The new security right, which is as earlier called a floating charge, confers a specific right of priority in bankruptcy and levy of execution, thus replaces the prior form of floating charge. The property which is covered by the new form of floating charge is the personal property of the business, to the extent it belongs to the business. However, the new form of floating charge does not comprise cash at hand and bank funds, shares and other financial instruments which are intended for general circulation, property which may be pledged in other ways such as aircraft and ships as well as property which can not be object for levy of execution or be part of a bankruptcy (for example the debtor’s minimum necessary personal property (Sw. beneficium).

Among the advantages the new regulation is expected to bring, the following are stated in the preparatory work: the business proprietor can fully use assets as collateral security for credit; the opportunities to obtain credit on advantageous terms are enhanced; that property which is covered by the security right may be used fully as security while, at the same time, real property and securities may be pledged separately and, for the creditor, that a specific right of priority does not only apply in bankruptcy but also in levy of execution (thus the covered property cannot be object for levy of execution for any other claim).

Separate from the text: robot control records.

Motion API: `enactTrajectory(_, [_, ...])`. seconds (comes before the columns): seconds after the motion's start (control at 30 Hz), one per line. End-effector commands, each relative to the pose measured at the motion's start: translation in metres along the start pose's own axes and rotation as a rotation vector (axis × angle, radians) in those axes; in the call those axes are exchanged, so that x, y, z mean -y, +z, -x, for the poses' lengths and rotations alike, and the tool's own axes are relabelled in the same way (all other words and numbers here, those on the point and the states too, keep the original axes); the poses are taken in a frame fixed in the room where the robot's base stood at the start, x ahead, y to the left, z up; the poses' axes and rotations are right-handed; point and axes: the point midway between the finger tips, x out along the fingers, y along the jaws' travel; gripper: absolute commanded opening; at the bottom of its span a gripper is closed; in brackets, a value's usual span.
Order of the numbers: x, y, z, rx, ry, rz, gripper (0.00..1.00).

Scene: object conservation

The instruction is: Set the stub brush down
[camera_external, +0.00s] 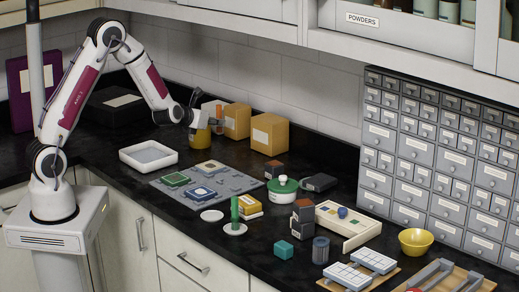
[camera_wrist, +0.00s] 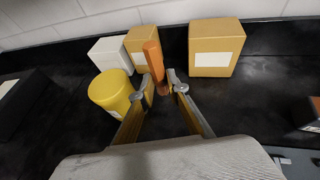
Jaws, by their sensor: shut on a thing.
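The stub brush appears to be the orange upright stick (camera_wrist: 153,61) between my fingertips in the wrist view; it also shows in the external view (camera_external: 219,112). My gripper (camera_wrist: 164,88) is shut on it near its lower end. In the external view my gripper (camera_external: 209,121) reaches over the back of the dark counter (camera_external: 120,215), behind the white tray. I cannot tell whether the brush's lower end touches the counter. A yellow cup (camera_wrist: 112,91) stands just left of the fingers in the wrist view, and also shows below my gripper in the external view (camera_external: 200,138).
Cardboard boxes (camera_wrist: 215,48) (camera_wrist: 141,43) and a white box (camera_wrist: 107,53) stand close behind the brush. A white tray (camera_external: 148,155), a grey board (camera_external: 225,180) and a green-lidded pot (camera_external: 282,188) lie nearer the front. Bare counter shows around the fingers.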

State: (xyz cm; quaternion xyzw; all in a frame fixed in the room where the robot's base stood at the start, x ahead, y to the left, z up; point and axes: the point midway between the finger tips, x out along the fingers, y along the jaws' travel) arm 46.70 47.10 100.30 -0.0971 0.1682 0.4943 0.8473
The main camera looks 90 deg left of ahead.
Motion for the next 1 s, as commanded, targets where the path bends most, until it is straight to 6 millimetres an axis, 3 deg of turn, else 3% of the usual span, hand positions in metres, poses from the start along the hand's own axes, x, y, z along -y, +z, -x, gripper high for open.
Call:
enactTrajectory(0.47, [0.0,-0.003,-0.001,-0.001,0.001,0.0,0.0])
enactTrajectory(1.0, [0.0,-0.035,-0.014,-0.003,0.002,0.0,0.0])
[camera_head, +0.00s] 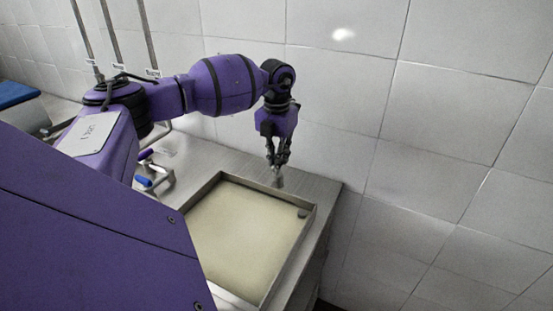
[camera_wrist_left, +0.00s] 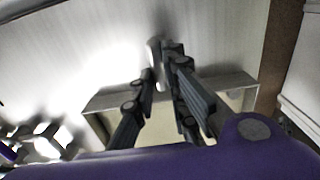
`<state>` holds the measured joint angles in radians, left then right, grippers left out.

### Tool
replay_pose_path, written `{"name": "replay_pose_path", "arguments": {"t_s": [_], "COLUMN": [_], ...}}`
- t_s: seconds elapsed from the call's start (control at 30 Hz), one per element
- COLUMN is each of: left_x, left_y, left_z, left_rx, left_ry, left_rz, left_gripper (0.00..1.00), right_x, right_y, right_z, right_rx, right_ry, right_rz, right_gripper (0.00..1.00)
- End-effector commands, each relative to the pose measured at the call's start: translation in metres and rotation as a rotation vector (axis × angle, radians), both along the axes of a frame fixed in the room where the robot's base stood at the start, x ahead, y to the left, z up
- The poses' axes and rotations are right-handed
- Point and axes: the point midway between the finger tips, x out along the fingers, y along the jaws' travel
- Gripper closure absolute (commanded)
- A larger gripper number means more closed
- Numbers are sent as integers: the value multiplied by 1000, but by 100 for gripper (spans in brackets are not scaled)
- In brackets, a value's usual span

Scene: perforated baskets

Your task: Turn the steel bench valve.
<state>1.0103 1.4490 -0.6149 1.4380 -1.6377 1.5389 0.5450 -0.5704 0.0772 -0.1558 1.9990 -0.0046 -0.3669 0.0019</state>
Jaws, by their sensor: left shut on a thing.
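My left gripper (camera_head: 278,162) points down at the back edge of the bench and is shut on the steel bench valve (camera_head: 278,179). Only a small grey part of the valve shows below the fingertips. In the left wrist view, the valve (camera_wrist_left: 153,50) is a pale metal piece between the two dark fingers of my left gripper (camera_wrist_left: 160,76); the fingers hide much of it. My right gripper is not in view.
A framed basin (camera_head: 312,225) with a beige inside lies just in front of the valve. A small grey round piece (camera_head: 302,213) sits at its right side. Blue-handled fittings (camera_head: 143,181) stand to the left. A tiled wall (camera_head: 440,120) rises close behind.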

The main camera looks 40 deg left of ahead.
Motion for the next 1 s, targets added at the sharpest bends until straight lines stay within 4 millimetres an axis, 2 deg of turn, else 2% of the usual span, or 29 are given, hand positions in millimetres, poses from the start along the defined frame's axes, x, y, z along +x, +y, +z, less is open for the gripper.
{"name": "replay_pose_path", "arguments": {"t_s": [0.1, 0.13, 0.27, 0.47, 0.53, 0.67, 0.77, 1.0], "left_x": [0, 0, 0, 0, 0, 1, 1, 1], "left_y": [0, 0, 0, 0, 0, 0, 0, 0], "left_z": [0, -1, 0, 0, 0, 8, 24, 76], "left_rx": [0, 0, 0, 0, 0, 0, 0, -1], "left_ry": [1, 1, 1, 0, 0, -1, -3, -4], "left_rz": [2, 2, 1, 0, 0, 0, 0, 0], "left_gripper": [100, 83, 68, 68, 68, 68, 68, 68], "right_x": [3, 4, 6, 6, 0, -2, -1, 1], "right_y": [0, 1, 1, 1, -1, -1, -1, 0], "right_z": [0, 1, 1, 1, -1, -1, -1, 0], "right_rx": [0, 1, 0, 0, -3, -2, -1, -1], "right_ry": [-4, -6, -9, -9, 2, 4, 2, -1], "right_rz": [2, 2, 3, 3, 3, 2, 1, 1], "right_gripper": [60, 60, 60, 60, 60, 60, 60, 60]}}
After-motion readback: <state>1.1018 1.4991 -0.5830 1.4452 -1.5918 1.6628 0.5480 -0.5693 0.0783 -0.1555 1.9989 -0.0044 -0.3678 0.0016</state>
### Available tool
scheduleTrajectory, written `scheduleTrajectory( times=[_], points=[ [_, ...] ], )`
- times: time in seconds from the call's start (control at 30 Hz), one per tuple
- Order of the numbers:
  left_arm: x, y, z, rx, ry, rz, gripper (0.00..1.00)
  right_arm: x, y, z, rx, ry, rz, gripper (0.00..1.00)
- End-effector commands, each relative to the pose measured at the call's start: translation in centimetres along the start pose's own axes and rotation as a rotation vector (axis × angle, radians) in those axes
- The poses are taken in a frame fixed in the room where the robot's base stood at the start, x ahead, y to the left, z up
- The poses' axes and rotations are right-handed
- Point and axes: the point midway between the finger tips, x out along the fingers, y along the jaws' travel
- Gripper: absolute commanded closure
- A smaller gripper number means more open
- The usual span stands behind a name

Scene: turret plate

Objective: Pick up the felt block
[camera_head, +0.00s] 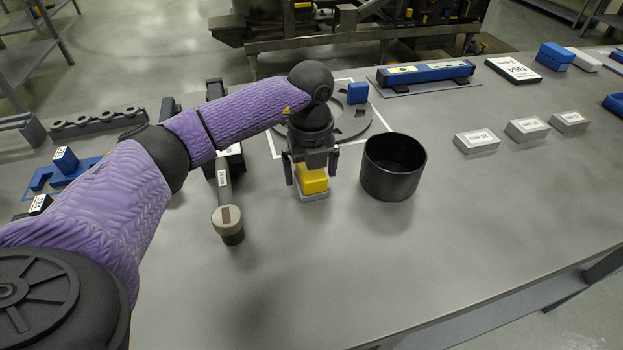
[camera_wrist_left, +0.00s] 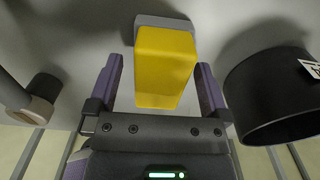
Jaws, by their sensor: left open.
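The felt block looks like a yellow block (camera_head: 313,181) on a light grey base (camera_head: 314,196), standing on the grey table left of the black bin. My left gripper (camera_head: 311,170) is above it, pointing down, with its fingers apart on the block's left and right sides. In the left wrist view the yellow block (camera_wrist_left: 166,62) sits between the two open purple-grey fingers (camera_wrist_left: 158,82), with gaps on both sides. Its grey base (camera_wrist_left: 163,21) shows at the far end. Contact is not visible. My right gripper is not in view.
A black round bin (camera_head: 392,167) stands close to the right of the block. A tool with a round beige end (camera_head: 228,222) lies to the left. The turret plate (camera_head: 345,122) with a blue piece (camera_head: 358,92) lies behind. The front right of the table is clear.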

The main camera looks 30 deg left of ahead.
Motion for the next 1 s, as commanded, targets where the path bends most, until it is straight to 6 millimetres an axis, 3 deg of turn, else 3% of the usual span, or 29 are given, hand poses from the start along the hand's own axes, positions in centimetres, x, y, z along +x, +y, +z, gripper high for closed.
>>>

In the preparatory work, it is also emphasised that the reintroduction of the prior form of the floating charge with specific right of priority, inter alia, will result in that the creditors which are not entitled to any right of priority and prioritised wage claims will decrease. Because of this, the introduction of the new form of floating charge has been combined with the complete repeal of the State’s right of priority for claims regarding wages disbursed under the wage guarantee. As an effect of the repeal of this right of priority, the State will be a large non-privileged creditor which will mean that the State will get a large portion of the distribution which goes to creditors which are not entitled to any right of priority. Hence, the State will also have an interest in the future to monitor its claims in insolvency cases and to be an active creditor. However, it is likely that the State’s interest in filing bankruptcy petitions against debtors will decrease since the State’s distribution in bankruptcies will generally decrease. Therefore, the State will, in ways other than before, have to weigh pros and cons of various courses of action to monitor its interests. Since the State’s right of priority for recourse claims is abrogated, the number of bankruptcies with monitoring procedures is likely to increase. An abrogation means both that claims with a general right of priority will decrease, and that the claims will be for lower amounts. Therefore, it will become more common that creditors which are not entitled to any right of priority will be paid.

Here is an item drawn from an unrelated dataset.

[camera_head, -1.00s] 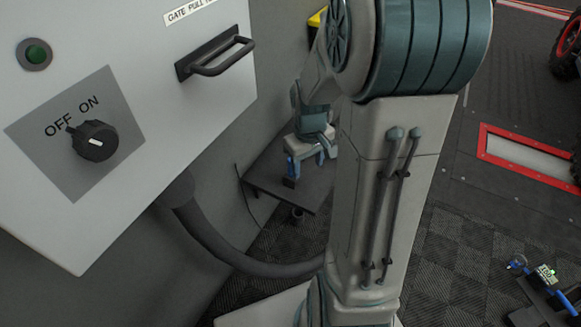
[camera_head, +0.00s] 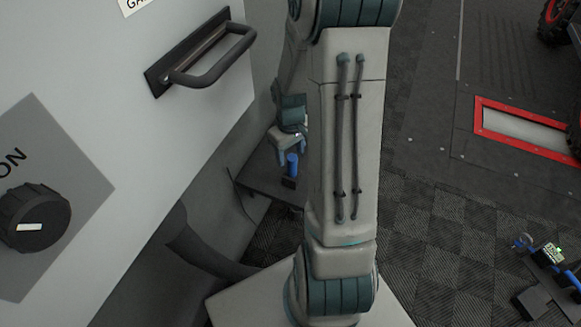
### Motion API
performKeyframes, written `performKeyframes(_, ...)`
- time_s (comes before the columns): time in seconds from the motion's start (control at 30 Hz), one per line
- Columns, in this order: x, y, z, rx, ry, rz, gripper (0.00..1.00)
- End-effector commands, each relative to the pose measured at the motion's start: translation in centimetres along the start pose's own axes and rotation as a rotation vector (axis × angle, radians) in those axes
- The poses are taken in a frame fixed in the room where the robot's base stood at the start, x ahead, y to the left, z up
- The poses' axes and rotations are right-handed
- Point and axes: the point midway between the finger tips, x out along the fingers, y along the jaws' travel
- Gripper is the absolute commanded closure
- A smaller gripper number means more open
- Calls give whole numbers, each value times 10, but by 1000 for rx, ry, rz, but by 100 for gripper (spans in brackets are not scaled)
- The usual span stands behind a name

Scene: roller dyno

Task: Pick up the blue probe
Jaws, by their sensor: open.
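A blue upright cylinder, which looks like the blue probe (camera_head: 292,165), stands on a small dark shelf (camera_head: 262,195) beside the grey wall. A small dark piece is at its foot. My gripper (camera_head: 288,148) is small in the picture, just left of my upright arm link. It points down, and its open fingers are at the top of the blue cylinder. I cannot tell whether the cylinder's top is between the fingers or behind them. My arm hides the right part of the shelf.
A white cabinet with a black handle (camera_head: 205,60) and a black knob (camera_head: 35,217) fills the left. A thick dark hose (camera_head: 195,245) runs below it. At the lower right, a dark stand (camera_head: 535,300) holds a small device and blue parts. A red-framed floor plate (camera_head: 525,130) lies at right.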

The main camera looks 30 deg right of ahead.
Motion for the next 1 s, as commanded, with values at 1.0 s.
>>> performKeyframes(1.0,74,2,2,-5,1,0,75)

In the transition from the prior form of floating charges to the new form of floating charges, questions arise regarding how floating charges which have been approved and granted as security prior to the effective date of the new act shall be treated in various situations. Floating charges granted as security prior to the effective date will apply in accordance with the previous rules up to 1 January 2010. At this point they will be converted into the new form of floating charges. In bankruptcy, levy of execution and company reorganisation decided on the basis of petitions which have been filed prior to the effective date or during the transitional period, the rules which applied on the filing date will be applied throughout the procedure.

A couple of consequences of the statutory amendments

As explained above regarding the transitional provisions, existing floating charges granted in accordance with the previous rules will be converted into the new form of floating charges, automatically, on 1 January 2010. The crucial point in order to decide which rules that are to apply is the time of approval of the floating charge. Applications for floating charges which have been submitted prior to the effective date, but which have not lead to a decision yet, will, as a main rule, be treated in accordance with the new provisions. If, however, the applicant prior to the effective date has been granted a floating charge, the application shall be treated and pertain to a floating charge in accordance with the previous provisions. Among other things, this will mean:

- that a floating charge which was granted prior to the effective date and was granted as a security after the effective date, keeps its size and general right of priority in accordance with the previous rules during the transition period;

- that the reintroduced rules on protection of transferred assets (Sw. förföljelserätt) and the right to demand advance payment do not apply to such floating charge during the transitional period;

- that a debtor, which prior to the effective date, has granted a floating charge as security, cannot grant a floating charge in accordance with the new rules during the transitional period;

- that the debtor, during the transition period, instead is obliged to grant a new floating charge and grant such floating charge in accordance with the previous provisions;

- that a debtor which has granted a floating charge and after the effective date wants to grant a floating charge according to the new rules and before the old floating charge is converted to the new form of floating charges cannot simply do this;

- that one possibility can be to grant the security again after the effective date or to take out a new floating charge and at the same time annul the old one (in principle this means that a new security is pledged which may give rise to the issue of recovery in a bankruptcy), and

- that an alternative instead can be to grant a floating charge in accordance with the previous provisions which will then, on 1 January 2010, be converted into the new form of floating charge.

The consequences of the new rules and the reversion from the prior form of floating charges to the new form of floating charge are also that the precedents and doctrine which referred to the application of the Rights of Priority Act in the wording until and including 31 December 2003, are once again relevant. This means, inter alia, that recuperation in the event of continuing operation shall be calculated (NJA 1982, s. 900), that consent to sell in the event of a sale in ways other than at an auction or continuing operation, is to be obtained from the floating charge holder, that a floating charge may cover a deficiency in the general estate and that delimitation problems will arise between different kinds of property as to what extent the property is covered by the floating charge or not.